特に撮影、美術、その過程も含めての過酷であろう撮影を想像すると、ちょっと驚きです。あと、音楽が素晴らしい。要所でしかかからない劇伴が凄い完成度で、これがよりマジック・リアリズムの面を補強していると思います。全然知らなかったけど、ポポル・ヴ―名前を覚えておこう。ちょうど同時期のドイツのバンドCANを知ったのもここ数日なんだけど、変なシンクロニシティだけど、覚えやすくなった。
あ、確かにクラウス・キンスキーの凄さもあるけど、まぁこの映画では映画そのものが凄すぎる。
マジック・リアリズムが好きな方、恐怖の報酬フリードキン版が好きな方にオススメします。
2025年6月25日 (水) 09:41
カズオ・イシグロ著 土屋政雄訳 早川書房
いろいろ読んではいますが、読めなかった作品もある方。
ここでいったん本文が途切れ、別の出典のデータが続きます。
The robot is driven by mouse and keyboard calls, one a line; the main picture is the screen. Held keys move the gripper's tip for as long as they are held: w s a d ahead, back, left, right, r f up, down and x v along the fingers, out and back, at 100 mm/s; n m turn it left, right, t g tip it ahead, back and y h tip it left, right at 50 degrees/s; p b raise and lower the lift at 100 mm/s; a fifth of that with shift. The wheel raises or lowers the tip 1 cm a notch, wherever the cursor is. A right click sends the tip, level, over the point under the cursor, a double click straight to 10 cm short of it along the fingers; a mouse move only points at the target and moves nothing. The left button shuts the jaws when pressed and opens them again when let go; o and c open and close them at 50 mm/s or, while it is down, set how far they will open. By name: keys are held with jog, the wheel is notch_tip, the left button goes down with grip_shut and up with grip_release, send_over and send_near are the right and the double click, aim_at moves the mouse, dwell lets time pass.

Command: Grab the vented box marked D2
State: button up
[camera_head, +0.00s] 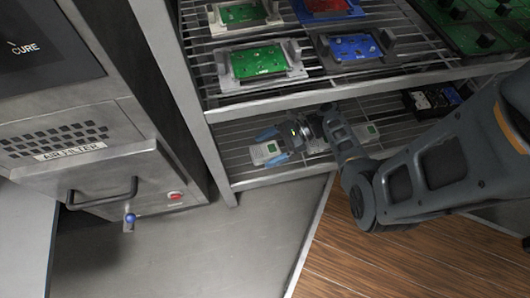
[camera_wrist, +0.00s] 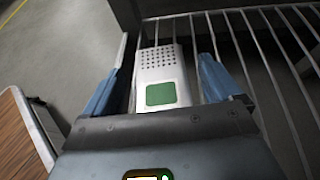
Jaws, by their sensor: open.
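A white vented box (camera_wrist: 158,72) with a green label and rows of small holes lies between the two blue fingers of my gripper (camera_wrist: 163,60) in the wrist view. The fingers are open, one on each side, with a visible gap on the right. In the head view my gripper (camera_head: 271,147) is at the lower wire shelf, its fingers on either side of the leftmost white box (camera_head: 264,155). The mark D2 cannot be read on any box.
The wire rack's upper shelf edge (camera_head: 350,89) runs above my gripper. On the upper shelf are green (camera_head: 257,62) and blue (camera_head: 352,47) circuit boards in holders. A dark device (camera_head: 432,101) sits right on the lower shelf. A metal cabinet (camera_head: 85,150) with a handle stands left.

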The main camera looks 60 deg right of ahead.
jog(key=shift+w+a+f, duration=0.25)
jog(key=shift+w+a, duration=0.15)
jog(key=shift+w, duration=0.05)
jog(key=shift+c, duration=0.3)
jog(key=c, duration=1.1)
「充たされざる者」は途中で挫折しました・・・あと「わたしたちが孤児だったころ」はスルーしてしまっていましたが、久しぶりに読みたくなり手に取りました。
AFという子供むけロボット(?)であるクララは最新鋭機では無いものの高い洞察力を備えています。そのAFであるクララの一人称で語られる、病弱なジョジ―との物語です。
流石、カズオイシグロ作品。ある種徐々に分かる様になっているので「私を離さないで」「日の名残り」に近い構造にはなっていますが、ついに人物ではない語り手になって、さらに想像する余地を広げる感覚があって、なるほど、と感じました。
様々なテーマを織り込んでいますし、凄く多層で多様な作品。ざっと感じたままに挙げると、共感、機械と命の境目、分断、遺伝子コントロールの制限、過去との関わり、エゴ、宗教、信仰、崇拝、倫理、本当に様々です。
恐らく、近未来の世界を描いていますけれど、もしかすると、この世界では無い世界を描いている可能性すらあると思います。
そしてあまり踏み込んで説明されない部分に、より読者が考える、能動的に取りに行く仕掛けが素晴らしいと思います。誰にでも分かる様に、も理解はしますけれど、ホモサピエンスなので、自分の解釈があって然るべきだと思うのです。そういう意味でホモサピエンスに、テレビのインパクトは大きかったけれど、罪の部分も大きいなぁ、と思います。とても分かりやすさを目指してしまったのは、結構罪深い。説明される事に慣れ過ぎてしまった。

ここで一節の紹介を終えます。